For instance, I asked the waiter, whose name was Jarso, how old he was. From the look in his eyes, I could see that his head was about to explode. He had no idea how to answer this, partially because few Samburu have birth records but also because they just don’t record time the way we do. Time is like the stars in the sky; there are many and they go on forever so why would anyone want to count them?
Then I asked him where he was from. This was better. He could name this. He told me with a smile that he came from Sero-olipi.
And where is Sero-olipi, I asked him. Ahh. This was a problem. A mzungu would say, “It’s 35 miles northeast of here.” Jaro said, “I walk in seven hours.”
Now, do you have any idea where Sero-olipi is in relation to Sarara? Because I don’t. That’s another thing that’s so different; they don’t think of distance in terms of miles or even feet. If a Samburu guide (or a Maasai guide, for that matter) tells you that he has seen an elephant and you ask him where, he most likely will point vaguely over his shoulder and say, “Over there.” Pursue that by asking him how far and he is likely to reply, “Very close.” Or, “Not far.” But he will never say a hundred yards or a mile away. Because they do not think spatially the way we do. It makes no difference if the elephant is a mile away or five miles away; it only matters if you can walk there before it gets dark. So “very close” means, Yes, we can walk there in the daylight. But nothing else.

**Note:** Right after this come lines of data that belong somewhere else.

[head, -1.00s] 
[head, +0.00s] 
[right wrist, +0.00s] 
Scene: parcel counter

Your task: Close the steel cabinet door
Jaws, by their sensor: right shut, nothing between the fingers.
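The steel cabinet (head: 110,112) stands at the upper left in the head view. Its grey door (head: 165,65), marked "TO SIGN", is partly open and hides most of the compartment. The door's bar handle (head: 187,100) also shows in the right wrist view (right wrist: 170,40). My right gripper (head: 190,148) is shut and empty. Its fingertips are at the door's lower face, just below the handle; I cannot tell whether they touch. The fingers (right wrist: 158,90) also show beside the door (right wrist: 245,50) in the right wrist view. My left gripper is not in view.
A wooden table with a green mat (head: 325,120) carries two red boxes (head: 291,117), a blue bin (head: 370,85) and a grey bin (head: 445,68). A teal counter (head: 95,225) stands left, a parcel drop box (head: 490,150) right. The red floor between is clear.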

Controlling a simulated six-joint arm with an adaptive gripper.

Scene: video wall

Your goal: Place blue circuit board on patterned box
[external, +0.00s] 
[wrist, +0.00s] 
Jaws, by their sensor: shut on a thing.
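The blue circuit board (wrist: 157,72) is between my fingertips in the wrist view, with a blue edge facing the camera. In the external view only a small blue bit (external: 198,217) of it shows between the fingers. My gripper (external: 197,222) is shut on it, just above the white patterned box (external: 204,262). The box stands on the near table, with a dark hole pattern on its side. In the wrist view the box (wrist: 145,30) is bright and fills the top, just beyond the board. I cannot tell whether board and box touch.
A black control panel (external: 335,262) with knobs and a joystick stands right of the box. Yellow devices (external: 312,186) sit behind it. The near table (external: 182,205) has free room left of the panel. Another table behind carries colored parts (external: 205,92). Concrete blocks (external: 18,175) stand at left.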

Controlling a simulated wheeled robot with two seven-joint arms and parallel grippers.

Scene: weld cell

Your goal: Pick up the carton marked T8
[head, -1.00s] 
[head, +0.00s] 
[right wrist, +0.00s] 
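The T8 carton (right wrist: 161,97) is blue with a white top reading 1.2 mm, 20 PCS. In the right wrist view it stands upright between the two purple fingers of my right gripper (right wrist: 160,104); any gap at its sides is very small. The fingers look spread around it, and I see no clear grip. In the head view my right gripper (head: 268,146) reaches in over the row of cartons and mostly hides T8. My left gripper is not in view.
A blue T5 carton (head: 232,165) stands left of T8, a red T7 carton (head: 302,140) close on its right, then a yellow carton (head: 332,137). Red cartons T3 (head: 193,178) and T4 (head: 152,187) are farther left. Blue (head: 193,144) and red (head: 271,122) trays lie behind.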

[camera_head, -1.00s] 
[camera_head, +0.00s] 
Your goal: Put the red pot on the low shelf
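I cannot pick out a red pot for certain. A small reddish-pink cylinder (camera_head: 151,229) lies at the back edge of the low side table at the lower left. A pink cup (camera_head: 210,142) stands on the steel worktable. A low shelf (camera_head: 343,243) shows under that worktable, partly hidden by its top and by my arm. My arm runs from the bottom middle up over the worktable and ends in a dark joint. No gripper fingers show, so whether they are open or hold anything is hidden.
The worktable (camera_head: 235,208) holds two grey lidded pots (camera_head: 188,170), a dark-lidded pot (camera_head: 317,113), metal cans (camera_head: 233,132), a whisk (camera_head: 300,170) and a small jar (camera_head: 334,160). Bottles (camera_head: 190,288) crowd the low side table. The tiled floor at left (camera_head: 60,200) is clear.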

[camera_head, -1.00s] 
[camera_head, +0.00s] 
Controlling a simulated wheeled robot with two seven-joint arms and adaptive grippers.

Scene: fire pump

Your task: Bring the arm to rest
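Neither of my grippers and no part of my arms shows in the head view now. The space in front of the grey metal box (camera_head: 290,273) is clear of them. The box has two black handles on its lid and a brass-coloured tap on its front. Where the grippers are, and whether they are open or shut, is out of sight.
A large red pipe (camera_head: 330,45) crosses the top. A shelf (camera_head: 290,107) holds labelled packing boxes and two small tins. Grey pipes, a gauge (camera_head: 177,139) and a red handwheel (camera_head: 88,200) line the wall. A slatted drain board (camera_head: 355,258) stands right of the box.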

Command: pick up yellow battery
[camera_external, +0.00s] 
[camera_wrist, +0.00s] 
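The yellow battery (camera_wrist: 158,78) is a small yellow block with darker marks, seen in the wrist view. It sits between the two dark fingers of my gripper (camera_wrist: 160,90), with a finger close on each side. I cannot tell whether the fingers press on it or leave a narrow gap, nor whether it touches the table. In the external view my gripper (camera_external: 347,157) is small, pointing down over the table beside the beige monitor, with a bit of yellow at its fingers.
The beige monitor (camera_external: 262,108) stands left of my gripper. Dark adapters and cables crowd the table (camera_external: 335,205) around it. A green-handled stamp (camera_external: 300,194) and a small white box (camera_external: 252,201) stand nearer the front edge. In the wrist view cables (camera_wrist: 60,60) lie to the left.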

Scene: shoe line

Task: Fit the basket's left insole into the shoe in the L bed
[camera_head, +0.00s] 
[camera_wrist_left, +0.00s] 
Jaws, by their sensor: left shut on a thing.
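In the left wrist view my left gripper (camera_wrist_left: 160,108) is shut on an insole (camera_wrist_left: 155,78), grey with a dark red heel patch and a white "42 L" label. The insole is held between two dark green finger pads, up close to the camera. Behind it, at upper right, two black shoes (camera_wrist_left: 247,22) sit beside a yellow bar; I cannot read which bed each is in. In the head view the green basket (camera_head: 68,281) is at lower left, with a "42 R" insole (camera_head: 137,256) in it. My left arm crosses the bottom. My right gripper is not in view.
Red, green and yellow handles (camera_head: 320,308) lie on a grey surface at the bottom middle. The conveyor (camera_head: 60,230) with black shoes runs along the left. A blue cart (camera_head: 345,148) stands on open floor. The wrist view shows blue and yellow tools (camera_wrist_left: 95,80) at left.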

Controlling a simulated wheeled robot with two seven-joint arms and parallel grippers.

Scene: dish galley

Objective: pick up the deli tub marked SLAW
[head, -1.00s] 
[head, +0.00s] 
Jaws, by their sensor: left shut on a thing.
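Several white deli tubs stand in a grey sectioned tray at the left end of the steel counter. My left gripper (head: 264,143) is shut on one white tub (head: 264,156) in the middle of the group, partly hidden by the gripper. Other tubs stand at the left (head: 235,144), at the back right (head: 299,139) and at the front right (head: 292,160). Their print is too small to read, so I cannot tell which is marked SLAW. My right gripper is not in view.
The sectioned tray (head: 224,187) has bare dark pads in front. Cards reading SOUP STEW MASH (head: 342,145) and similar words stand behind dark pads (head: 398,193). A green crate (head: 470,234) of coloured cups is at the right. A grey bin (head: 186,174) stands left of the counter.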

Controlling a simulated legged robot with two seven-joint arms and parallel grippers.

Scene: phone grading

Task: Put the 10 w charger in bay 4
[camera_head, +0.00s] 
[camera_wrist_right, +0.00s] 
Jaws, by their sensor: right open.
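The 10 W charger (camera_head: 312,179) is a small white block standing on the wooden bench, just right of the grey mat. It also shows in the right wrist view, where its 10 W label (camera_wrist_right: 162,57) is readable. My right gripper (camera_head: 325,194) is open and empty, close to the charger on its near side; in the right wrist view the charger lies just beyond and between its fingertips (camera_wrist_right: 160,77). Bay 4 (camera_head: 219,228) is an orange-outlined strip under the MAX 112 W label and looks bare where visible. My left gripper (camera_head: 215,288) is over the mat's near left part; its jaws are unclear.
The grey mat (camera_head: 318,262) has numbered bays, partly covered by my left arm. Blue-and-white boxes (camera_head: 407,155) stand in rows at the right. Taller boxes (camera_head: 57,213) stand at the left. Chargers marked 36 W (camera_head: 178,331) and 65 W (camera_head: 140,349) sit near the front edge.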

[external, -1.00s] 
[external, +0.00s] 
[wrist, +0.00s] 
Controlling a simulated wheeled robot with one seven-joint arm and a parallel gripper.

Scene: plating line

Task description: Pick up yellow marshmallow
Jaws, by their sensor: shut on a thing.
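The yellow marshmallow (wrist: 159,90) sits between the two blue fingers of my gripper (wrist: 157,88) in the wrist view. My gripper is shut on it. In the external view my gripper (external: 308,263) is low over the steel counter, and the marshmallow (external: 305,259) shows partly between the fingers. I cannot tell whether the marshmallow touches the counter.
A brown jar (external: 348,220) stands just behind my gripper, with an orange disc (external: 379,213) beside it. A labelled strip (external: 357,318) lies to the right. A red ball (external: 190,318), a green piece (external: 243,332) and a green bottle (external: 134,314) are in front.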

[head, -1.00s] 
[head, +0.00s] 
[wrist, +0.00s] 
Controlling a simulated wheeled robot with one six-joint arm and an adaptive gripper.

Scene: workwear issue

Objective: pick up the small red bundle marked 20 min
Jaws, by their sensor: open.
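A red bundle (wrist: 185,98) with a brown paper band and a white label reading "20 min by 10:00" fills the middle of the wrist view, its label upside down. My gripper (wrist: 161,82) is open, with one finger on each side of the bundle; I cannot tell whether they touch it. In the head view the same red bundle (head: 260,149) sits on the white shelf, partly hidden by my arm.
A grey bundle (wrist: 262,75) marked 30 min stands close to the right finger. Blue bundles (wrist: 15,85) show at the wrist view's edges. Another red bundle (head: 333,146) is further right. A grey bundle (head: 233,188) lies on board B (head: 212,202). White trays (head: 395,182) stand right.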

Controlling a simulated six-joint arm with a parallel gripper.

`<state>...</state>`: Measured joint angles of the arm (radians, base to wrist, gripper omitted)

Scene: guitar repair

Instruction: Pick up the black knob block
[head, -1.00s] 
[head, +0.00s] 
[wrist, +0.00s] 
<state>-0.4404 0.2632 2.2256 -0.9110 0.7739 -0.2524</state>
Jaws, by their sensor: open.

Peter Matthiessen, in his book The Tree Where Man Was Born, talks wonderfully about this disconnect between Western and African thinking: “I would have liked to talk to the Africans, but I spoke no Kamba and very poor Swahili, and even if my Swahili had been excellent, there was no reason to talk that they would understand: I was full of good will but had nothing at all to say. Feeling above all impolite, I sat down by the fire with a drink, and listened to crickets and soft African voices and the hum of the kerosene lamp…”
There it is, you see: I was full of good will but had nothing at all to say. That’s the feeling you have so often with the Africans. And certainly the way I felt with Jaro. So I took my coffee and went off to sit on the rocks, alone, letting Jaro get back to his work.